Среди людей, далеких от науки, широко распространено мнение, что ученый руководствуется в своей работе стремлением сделать открытие. Между тем задача научного работника - глубокое и всестороннее исследование интересующей его области науки. Открытие возникает только как побочный продукт исследования. Это не означает, что ученые так идеальны, что не хотят сделать открытие, - желание, разумеется, присутствует, но на втором плане; оно не должно даже и в малой степени влиять на добросовестность исследования.
Под словом «открытие» я здесь подразумеваю существенный скачок в понимании природы. Небольшие, обычно невидимые миру открытия делаются непрерывно, и именно они составляют радость повседневной работы.
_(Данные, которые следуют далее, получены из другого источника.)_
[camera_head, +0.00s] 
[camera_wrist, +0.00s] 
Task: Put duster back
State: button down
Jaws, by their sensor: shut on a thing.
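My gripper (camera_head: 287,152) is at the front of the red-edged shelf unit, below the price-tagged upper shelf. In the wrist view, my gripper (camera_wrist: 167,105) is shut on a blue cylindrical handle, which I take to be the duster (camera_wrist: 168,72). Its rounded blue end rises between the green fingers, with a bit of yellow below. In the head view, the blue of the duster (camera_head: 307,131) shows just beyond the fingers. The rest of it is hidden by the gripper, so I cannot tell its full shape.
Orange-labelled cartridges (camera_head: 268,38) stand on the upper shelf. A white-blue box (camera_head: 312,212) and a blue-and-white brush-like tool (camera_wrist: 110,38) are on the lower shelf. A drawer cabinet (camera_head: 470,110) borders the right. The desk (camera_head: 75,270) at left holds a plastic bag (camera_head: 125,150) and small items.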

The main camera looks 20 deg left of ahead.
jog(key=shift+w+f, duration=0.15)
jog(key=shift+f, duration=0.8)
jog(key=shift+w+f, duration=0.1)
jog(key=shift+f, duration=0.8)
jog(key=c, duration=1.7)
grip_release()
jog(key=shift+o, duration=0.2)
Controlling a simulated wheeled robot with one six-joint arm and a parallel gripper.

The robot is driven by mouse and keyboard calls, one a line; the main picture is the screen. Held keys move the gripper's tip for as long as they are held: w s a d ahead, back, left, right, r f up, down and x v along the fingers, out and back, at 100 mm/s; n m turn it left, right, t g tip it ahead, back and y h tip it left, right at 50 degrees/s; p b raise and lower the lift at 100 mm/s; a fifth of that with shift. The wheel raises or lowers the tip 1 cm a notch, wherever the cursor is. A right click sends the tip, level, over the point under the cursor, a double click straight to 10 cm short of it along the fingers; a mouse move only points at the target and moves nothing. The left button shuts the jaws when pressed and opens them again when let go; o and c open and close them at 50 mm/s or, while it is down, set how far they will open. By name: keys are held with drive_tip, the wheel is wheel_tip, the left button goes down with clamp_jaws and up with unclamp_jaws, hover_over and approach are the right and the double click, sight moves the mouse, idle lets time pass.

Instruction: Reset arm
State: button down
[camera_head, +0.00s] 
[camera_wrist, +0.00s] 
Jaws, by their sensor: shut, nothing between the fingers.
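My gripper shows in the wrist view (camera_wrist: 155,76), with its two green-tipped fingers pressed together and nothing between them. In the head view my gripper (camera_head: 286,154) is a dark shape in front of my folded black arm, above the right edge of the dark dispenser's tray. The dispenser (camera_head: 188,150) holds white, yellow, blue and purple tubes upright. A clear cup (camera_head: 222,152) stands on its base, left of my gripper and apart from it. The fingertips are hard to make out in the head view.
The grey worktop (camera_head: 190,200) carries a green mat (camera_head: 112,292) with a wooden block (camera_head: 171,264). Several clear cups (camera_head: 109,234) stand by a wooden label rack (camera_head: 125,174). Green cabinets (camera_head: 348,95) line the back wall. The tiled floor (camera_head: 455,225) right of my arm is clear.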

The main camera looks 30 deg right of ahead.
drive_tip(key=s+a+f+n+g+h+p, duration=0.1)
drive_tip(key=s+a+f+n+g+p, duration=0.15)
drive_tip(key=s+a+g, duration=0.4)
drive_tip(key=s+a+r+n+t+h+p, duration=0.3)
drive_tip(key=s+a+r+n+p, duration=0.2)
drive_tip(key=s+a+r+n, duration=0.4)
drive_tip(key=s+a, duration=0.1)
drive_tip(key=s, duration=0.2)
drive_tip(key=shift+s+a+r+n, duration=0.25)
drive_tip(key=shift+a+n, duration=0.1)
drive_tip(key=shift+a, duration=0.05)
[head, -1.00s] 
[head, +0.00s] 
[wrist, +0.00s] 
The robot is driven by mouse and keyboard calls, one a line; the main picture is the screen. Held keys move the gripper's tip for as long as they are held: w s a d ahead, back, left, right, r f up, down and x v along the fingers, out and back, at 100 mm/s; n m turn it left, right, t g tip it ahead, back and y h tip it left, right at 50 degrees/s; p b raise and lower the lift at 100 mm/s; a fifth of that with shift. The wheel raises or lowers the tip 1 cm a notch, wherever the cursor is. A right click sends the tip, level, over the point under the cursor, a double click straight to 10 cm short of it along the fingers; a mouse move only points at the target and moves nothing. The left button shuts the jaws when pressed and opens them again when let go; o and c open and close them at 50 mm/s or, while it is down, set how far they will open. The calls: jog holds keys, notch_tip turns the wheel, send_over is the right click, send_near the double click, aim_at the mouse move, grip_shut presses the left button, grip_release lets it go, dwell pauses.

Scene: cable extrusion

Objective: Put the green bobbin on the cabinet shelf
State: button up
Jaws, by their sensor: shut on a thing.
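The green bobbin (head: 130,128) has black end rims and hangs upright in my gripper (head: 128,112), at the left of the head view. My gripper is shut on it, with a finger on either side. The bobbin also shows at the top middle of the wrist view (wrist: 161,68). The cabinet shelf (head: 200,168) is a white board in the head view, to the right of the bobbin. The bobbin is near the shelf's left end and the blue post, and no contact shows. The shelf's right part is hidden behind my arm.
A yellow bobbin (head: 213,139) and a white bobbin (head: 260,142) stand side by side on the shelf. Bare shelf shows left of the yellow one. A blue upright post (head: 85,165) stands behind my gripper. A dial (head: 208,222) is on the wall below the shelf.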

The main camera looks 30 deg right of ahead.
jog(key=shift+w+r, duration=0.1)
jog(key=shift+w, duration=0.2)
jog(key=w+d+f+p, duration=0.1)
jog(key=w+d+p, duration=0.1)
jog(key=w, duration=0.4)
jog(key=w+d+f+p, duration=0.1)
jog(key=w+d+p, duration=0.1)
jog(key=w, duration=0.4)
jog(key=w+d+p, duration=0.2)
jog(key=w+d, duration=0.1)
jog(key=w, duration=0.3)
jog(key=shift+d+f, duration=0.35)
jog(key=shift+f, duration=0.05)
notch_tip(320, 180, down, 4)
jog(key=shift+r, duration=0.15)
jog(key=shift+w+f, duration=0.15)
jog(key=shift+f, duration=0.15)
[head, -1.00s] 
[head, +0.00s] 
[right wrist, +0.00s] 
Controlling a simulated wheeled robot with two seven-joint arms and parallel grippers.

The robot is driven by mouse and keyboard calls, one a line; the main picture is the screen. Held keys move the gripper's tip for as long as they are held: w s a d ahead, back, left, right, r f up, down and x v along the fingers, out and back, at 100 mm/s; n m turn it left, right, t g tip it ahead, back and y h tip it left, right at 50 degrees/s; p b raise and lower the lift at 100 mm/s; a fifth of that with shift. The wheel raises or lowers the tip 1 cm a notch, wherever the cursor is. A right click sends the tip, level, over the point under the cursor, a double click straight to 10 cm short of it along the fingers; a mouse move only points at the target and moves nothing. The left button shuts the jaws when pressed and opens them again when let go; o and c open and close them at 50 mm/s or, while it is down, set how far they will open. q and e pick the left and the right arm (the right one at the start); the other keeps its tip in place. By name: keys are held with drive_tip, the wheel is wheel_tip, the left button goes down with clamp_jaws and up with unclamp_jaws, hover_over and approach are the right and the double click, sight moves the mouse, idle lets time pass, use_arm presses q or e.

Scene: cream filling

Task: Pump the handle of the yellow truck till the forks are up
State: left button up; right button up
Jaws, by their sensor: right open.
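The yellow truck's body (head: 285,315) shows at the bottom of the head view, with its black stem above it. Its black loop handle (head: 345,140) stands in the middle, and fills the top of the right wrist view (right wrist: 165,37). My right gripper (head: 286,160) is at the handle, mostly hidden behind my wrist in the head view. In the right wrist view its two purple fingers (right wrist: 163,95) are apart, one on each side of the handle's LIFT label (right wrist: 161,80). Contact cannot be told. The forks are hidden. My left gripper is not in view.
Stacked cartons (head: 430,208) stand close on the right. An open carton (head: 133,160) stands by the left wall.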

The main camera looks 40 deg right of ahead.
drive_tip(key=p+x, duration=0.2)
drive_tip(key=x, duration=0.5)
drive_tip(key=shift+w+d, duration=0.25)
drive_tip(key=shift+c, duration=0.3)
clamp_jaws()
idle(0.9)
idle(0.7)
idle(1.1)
Любопытство, умение радоваться каждому малому шагу, каждому небольшому открытию - необходимое условие для человека, выбравшего научную профессию.
Способность удивляться и научные парадоксы
Любопытство исследователя самым непосредственным образом связано со способностью удивляться. Это качество необходимо для творческой активности в любой области, без него нет ни поэта, ни художника, ни ученого. Но в отличие от искусства, где главное - живая и непосредственная реакция на увиденное или услышанное, в науке нужно уметь удивляться тому, что возникает в результате размышления, осмысливания накопленных знаний. Когда ученый удивляется - значит обнаружилось противоречие каких-либо фактов с привычными представлениями, то есть возник научный парадокс. Словарь Даля определяет слово «парадокс» так: «мнение странное, на первый взгляд дикое, озадачливое, противное общему». Определение годится и для научного парадокса, нужно только добавить, что это мнение должно быть убедительно обосновано. Много раз парадоксы приводили к научным революциям.
Когда первые мореплаватели, сверяя курс по звездам, обнаружили, что картина неба меняется; когда люди задумались над тем, почему, подъезжая к городу, они сначала видят верхушки башен, возник научный парадокс, а из него открытие, что Земля круглая.
Со времен Галилея известно, что все тела падают с одинаковой скоростью, если отвлечься от сопротивления воздуха. Это означает, что вес тела, то есть сила, с которой тело притягивается к Земле, строго пропорционален его массе. Но массе пропорциональны и силы инерции. И из-за этой одинаковой зависимости сил от массы человек в свободно падающей камере находится в состоянии невесомости: сила тяжести строго компенсируется силами инерции. Мы так свыклись с этим, что не замечаем здесь никакой странности. Почему вес тел независимо от их состава, независимо от их состояния пропорционален массе, мере инерции? Не следует ли из этого парадокса, что между инерцией и гравитацией (силами тяготения) есть глубокая внутренняя связь? С этой мысли началось построение одной из самых удивительных физических теорий - теории тяготения Эйнштейна.